I’m off out tonight – it’s Friday night after all, and we all deserve a good night out at the end of a hard week right? So what will it be? Watching Gravity at the cinema? Cocktails at the Oxo Tower? A delicious meal at Hakkasan??
No. Not quite.
I’m going to watch WWE wrestling at the O2.
Quite frankly, I’d rather lick an umbrella after acid rain. Good job I love the boy as much as I do.
It’s part of Dexter’s Christmas present and I’m going with my best friend and her son so I know we’ll have fun, no matter what, but I can’t say it’s my idea of a great night out.
But that’s the thing with being a lone parent … you’re Mum AND Dad. You have to do everything, and I mean everything, including things that you might not really want to do. You do them because you love your child and even though you’re the parent that has become a lone parent through no fault of your own, you want to make your kid happy.

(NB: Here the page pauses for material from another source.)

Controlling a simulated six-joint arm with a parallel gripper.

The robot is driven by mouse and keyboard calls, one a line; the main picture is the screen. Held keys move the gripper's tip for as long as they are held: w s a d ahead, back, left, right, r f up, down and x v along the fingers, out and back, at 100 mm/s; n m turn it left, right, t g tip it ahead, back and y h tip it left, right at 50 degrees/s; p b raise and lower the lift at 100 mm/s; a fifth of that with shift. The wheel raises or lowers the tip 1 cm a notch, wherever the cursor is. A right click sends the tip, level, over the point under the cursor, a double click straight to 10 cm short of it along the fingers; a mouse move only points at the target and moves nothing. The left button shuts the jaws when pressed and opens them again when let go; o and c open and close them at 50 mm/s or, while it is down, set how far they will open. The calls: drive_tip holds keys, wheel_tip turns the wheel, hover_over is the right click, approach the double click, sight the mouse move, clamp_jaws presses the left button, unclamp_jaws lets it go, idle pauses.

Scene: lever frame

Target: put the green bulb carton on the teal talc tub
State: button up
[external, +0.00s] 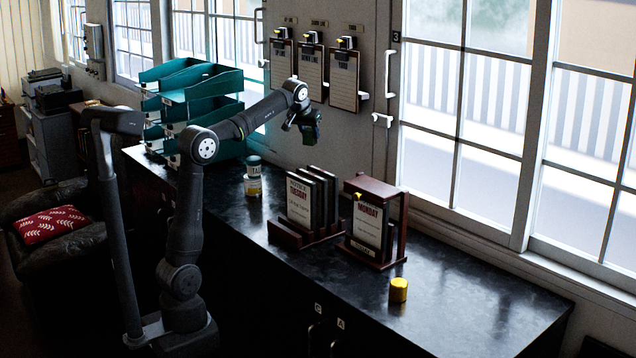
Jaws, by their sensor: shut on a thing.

It’s hard being everything to your child. I feel this enormous sense of guilt, even though it’s a billion times better that his Dad isn’t around, that I can’t quite do it all. I have to financially provide enough for two parents, give ALL the time, ALL the things, EVERTHING to this child … because he only has me.
But it WILL be fun tonight … because I’ll make it fun – that’s my job. Plus, I fully intend to buy a foam finger and that’s hours of entertainment right there.